Records of robot episodes

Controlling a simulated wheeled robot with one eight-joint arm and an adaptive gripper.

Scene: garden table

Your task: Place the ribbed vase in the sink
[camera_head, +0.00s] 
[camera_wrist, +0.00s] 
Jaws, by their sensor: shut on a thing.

---

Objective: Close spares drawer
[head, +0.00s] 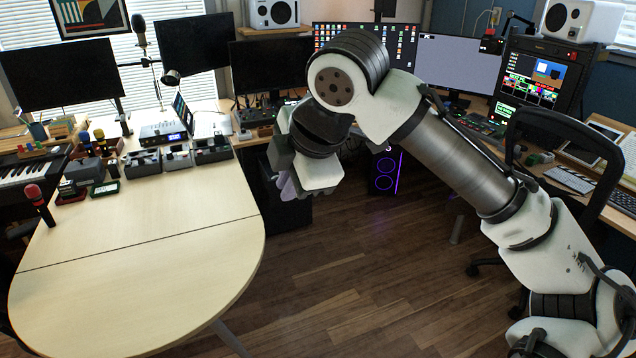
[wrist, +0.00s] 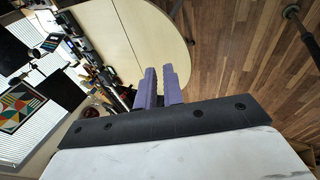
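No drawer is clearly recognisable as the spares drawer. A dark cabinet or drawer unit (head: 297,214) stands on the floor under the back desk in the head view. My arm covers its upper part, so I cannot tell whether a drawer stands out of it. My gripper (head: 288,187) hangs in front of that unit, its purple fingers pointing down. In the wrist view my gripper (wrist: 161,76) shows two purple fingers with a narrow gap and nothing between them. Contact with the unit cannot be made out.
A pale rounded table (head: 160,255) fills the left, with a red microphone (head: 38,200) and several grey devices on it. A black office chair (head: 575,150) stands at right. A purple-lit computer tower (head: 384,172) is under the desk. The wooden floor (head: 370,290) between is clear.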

* * *

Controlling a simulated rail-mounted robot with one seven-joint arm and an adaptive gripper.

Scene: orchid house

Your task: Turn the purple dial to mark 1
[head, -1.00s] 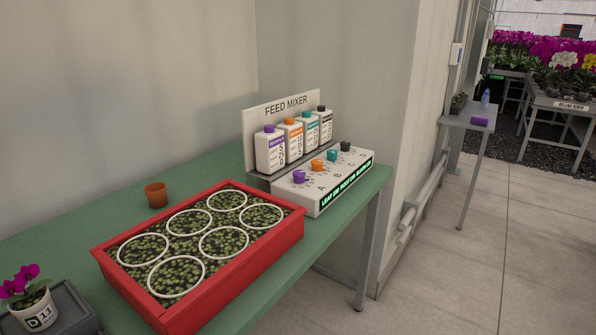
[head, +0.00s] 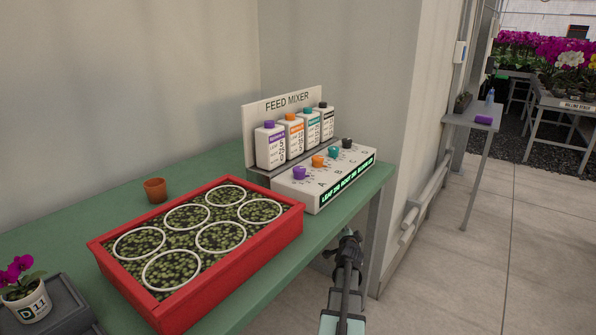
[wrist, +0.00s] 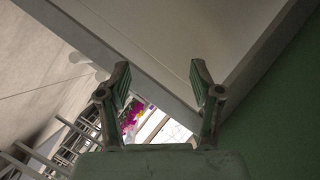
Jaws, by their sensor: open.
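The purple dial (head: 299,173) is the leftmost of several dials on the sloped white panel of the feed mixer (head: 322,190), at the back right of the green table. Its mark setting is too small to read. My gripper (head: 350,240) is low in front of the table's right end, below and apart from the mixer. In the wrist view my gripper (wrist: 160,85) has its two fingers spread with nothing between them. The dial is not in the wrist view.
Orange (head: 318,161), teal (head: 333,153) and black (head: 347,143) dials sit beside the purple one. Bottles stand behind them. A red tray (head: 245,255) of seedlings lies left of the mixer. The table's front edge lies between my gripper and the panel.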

→ **Task to carry out**: Write out, exactly as they stand, the lines from the one containing "Controlling a simulated wheeled" through the one containing "Jaws, by their sensor: shut on a thing.", both ends included.

→ **Full answer**:
Controlling a simulated wheeled robot with one eight-joint arm and an adaptive gripper.

Scene: garden table

Your task: Place the ribbed vase in the sink
[camera_head, +0.00s] 
[camera_wrist, +0.00s] 
Jaws, by their sensor: shut on a thing.

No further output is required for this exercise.